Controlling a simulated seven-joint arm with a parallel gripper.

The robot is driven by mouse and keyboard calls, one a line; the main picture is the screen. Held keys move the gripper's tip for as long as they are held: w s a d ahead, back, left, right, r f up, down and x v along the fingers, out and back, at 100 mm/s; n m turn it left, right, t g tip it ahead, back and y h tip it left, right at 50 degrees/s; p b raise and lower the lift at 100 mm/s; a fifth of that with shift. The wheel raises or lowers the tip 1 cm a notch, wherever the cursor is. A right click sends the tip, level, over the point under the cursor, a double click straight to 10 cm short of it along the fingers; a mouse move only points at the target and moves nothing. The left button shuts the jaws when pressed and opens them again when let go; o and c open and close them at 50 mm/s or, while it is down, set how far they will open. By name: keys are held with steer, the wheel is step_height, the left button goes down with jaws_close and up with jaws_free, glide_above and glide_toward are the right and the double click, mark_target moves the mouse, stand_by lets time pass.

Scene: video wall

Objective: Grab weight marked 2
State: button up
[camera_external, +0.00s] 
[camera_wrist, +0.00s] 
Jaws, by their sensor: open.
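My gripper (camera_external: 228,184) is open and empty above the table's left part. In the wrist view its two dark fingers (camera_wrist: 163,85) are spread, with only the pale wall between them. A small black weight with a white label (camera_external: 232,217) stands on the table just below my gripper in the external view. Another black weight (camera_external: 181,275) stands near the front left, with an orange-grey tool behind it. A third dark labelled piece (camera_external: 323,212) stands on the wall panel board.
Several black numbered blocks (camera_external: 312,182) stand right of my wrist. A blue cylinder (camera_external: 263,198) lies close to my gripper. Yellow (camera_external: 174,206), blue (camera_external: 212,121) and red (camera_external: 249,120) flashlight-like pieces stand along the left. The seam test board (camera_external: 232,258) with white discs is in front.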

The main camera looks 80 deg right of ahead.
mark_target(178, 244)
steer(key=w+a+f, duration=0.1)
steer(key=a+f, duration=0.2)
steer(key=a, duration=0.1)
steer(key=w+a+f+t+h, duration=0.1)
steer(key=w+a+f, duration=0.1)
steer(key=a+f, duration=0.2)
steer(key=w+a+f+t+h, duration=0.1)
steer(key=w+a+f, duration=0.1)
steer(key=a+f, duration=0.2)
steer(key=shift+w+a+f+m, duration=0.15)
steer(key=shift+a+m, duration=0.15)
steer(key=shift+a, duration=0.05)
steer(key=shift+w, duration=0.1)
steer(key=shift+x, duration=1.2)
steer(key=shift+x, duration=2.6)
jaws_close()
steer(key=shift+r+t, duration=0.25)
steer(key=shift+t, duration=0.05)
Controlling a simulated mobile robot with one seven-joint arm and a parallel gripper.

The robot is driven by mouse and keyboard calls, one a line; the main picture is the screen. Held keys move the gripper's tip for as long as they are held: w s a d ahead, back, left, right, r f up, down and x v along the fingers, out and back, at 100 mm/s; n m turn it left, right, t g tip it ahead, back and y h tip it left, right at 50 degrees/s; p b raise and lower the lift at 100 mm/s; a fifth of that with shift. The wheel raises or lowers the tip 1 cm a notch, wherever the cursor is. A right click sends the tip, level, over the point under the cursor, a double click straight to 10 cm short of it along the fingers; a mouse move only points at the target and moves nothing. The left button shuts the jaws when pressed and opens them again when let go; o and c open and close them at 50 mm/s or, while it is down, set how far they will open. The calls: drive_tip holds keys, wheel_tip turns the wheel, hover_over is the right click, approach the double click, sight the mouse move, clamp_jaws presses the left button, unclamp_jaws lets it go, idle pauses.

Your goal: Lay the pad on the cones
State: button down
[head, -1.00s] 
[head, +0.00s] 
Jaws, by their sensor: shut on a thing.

--------------------------------

* [WORK REQUIRED]: Transcribe the data above in full, exactly.

* [EXPECTED OUTPUT]:
Controlling a simulated seven-joint arm with a parallel gripper.

The robot is driven by mouse and keyboard calls, one a line; the main picture is the screen. Held keys move the gripper's tip for as long as they are held: w s a d ahead, back, left, right, r f up, down and x v along the fingers, out and back, at 100 mm/s; n m turn it left, right, t g tip it ahead, back and y h tip it left, right at 50 degrees/s; p b raise and lower the lift at 100 mm/s; a fifth of that with shift. The wheel raises or lowers the tip 1 cm a notch, wherever the cursor is. A right click sends the tip, level, over the point under the cursor, a double click straight to 10 cm short of it along the fingers; a mouse move only points at the target and moves nothing. The left button shuts the jaws when pressed and opens them again when let go; o and c open and close them at 50 mm/s or, while it is down, set how far they will open. By name: keys are held with steer, the wheel is step_height, the left button goes down with jaws_close and up with jaws_free, glide_above and glide_toward are the right and the double click, mark_target moves the mouse, stand_by lets time pass.

Scene: video wall

Objective: Grab weight marked 2
State: button up
[camera_external, +0.00s] 
[camera_wrist, +0.00s] 
Jaws, by their sensor: open.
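My gripper (camera_external: 228,184) is open and empty above the table's left part. In the wrist view its two dark fingers (camera_wrist: 163,85) are spread, with only the pale wall between them. A small black weight with a white label (camera_external: 232,217) stands on the table just below my gripper in the external view. Another black weight (camera_external: 181,275) stands near the front left, with an orange-grey tool behind it. A third dark labelled piece (camera_external: 323,212) stands on the wall panel board.
Several black numbered blocks (camera_external: 312,182) stand right of my wrist. A blue cylinder (camera_external: 263,198) lies close to my gripper. Yellow (camera_external: 174,206), blue (camera_external: 212,121) and red (camera_external: 249,120) flashlight-like pieces stand along the left. The seam test board (camera_external: 232,258) with white discs is in front.

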The main camera looks 80 deg right of ahead.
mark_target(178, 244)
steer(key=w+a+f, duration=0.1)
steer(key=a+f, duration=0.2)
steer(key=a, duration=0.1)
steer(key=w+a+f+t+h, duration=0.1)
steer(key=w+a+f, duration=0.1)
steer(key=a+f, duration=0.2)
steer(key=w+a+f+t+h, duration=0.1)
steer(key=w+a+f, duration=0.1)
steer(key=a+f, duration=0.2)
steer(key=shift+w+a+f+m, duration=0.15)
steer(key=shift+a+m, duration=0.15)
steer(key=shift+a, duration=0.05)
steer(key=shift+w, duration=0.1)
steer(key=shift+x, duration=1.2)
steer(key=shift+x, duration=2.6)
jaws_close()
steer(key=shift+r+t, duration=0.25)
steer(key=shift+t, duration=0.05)
Controlling a simulated mobile robot with one seven-joint arm and a parallel gripper.

The robot is driven by mouse and keyboard calls, one a line; the main picture is the screen. Held keys move the gripper's tip for as long as they are held: w s a d ahead, back, left, right, r f up, down and x v along the fingers, out and back, at 100 mm/s; n m turn it left, right, t g tip it ahead, back and y h tip it left, right at 50 degrees/s; p b raise and lower the lift at 100 mm/s; a fifth of that with shift. The wheel raises or lowers the tip 1 cm a notch, wherever the cursor is. A right click sends the tip, level, over the point under the cursor, a double click straight to 10 cm short of it along the fingers; a mouse move only points at the target and moves nothing. The left button shuts the jaws when pressed and opens them again when let go; o and c open and close them at 50 mm/s or, while it is down, set how far they will open. The calls: drive_tip holds keys, wheel_tip turns the wheel, hover_over is the right click, approach the double click, sight the mouse move, clamp_jaws presses the left button, unclamp_jaws lets it go, idle pauses.

Your goal: Lay the pad on the cones
State: button down
[head, -1.00s] 
[head, +0.00s] 
Jaws, by their sensor: shut on a thing.

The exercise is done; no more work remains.